MATERIAL PROVIDED —
-*-*-
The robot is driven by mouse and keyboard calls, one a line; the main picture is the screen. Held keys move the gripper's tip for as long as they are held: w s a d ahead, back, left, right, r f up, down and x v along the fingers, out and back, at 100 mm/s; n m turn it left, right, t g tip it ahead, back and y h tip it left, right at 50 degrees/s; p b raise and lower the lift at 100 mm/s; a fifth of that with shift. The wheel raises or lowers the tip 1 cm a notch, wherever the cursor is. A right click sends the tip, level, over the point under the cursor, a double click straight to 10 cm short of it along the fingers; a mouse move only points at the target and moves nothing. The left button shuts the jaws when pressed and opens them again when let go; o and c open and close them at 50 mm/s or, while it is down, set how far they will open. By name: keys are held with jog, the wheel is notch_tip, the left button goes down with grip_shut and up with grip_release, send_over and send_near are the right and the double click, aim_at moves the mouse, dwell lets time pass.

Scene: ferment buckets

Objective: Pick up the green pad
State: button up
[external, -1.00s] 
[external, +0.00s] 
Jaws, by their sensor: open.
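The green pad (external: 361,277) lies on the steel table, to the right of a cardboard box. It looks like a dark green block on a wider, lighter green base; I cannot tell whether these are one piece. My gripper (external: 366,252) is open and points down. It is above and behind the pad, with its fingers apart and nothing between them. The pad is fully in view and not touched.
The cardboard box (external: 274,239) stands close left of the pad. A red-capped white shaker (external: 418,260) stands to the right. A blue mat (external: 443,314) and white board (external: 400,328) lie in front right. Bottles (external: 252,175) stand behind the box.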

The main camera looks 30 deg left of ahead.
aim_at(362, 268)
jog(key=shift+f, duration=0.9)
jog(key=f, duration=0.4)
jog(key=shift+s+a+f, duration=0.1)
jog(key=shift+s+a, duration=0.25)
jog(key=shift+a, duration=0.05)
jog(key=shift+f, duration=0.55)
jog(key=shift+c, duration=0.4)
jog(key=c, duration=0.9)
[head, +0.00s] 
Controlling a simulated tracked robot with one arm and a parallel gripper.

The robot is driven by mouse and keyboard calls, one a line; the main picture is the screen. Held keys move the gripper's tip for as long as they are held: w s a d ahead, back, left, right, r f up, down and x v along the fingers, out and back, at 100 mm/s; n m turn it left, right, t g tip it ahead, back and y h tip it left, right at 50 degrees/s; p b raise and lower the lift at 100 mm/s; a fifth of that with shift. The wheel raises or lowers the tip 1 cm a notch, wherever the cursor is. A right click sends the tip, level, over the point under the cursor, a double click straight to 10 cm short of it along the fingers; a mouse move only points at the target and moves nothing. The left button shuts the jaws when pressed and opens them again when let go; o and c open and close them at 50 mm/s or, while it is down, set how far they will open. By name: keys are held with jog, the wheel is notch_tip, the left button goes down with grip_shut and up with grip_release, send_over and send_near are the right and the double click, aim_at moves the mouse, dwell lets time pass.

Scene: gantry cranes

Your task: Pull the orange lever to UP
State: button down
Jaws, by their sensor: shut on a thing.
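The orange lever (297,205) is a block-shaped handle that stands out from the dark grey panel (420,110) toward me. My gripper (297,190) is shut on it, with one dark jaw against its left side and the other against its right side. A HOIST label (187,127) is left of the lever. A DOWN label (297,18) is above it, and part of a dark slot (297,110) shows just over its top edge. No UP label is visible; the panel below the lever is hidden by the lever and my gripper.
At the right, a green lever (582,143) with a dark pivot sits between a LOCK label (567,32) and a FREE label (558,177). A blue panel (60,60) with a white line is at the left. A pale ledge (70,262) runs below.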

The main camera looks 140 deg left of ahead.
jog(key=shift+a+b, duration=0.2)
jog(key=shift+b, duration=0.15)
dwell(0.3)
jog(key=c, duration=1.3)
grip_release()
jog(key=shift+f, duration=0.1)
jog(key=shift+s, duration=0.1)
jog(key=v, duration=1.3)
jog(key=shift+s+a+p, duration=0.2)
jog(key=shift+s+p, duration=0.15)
-*-*-
PROBLEM TO SOLVE — Repeat exactly the lines from the one containing "Jaws, by their sensor: shut on a thing." through the last line of the records above, both included, and nothing else.

RESULT FOR THIS TASK —
Jaws, by their sensor: shut on a thing.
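The orange lever (297,205) is a block-shaped handle that stands out from the dark grey panel (420,110) toward me. My gripper (297,190) is shut on it, with one dark jaw against its left side and the other against its right side. A HOIST label (187,127) is left of the lever. A DOWN label (297,18) is above it, and part of a dark slot (297,110) shows just over its top edge. No UP label is visible; the panel below the lever is hidden by the lever and my gripper.
At the right, a green lever (582,143) with a dark pivot sits between a LOCK label (567,32) and a FREE label (558,177). A blue panel (60,60) with a white line is at the left. A pale ledge (70,262) runs below.

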The main camera looks 140 deg left of ahead.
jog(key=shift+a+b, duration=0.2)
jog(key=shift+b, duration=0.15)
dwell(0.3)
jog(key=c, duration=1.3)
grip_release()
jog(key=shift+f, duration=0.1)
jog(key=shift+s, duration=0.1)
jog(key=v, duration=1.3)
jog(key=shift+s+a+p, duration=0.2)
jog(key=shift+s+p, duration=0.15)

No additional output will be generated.